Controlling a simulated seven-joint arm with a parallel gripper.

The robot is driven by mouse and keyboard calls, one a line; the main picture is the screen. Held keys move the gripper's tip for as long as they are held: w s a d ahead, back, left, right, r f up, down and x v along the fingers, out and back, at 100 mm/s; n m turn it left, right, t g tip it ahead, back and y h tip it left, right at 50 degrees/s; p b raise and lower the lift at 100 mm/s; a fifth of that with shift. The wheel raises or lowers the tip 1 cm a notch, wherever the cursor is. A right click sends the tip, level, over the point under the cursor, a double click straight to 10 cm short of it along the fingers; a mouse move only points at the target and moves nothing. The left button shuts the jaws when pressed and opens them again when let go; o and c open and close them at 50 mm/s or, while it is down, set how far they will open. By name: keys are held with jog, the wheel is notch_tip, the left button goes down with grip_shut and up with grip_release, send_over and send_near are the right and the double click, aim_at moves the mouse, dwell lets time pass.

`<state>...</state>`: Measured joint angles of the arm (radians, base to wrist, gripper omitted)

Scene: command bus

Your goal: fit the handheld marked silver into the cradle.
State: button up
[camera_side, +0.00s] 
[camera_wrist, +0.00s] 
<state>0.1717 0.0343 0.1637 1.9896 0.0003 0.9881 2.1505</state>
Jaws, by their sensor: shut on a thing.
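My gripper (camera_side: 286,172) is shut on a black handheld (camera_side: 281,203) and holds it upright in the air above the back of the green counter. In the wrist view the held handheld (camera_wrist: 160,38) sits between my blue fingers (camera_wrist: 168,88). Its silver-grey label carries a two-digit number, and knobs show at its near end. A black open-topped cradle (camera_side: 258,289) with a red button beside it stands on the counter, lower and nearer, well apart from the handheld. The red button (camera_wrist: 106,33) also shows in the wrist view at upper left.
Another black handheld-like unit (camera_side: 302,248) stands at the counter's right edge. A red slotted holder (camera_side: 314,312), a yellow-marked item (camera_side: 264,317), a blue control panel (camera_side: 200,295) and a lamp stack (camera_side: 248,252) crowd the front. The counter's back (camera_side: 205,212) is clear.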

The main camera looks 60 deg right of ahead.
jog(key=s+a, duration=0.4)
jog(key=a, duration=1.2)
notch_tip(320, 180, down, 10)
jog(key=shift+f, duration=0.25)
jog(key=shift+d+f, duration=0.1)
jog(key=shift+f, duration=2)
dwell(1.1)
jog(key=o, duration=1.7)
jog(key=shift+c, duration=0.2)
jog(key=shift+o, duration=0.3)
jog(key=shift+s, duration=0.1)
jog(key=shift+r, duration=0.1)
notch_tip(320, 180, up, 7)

++++++++

Write out each line exactly as it appears, from the line with "[camera_side, +0.00s]" up to and including the line with "<state>0.1717 0.0343 0.1637".

_COMPLETE OUTPUT_:
[camera_side, +0.00s] 
[camera_wrist, +0.00s] 
<state>0.1717 0.0343 0.1637 1.9896 0.0003 0.9881 2.1505</state>

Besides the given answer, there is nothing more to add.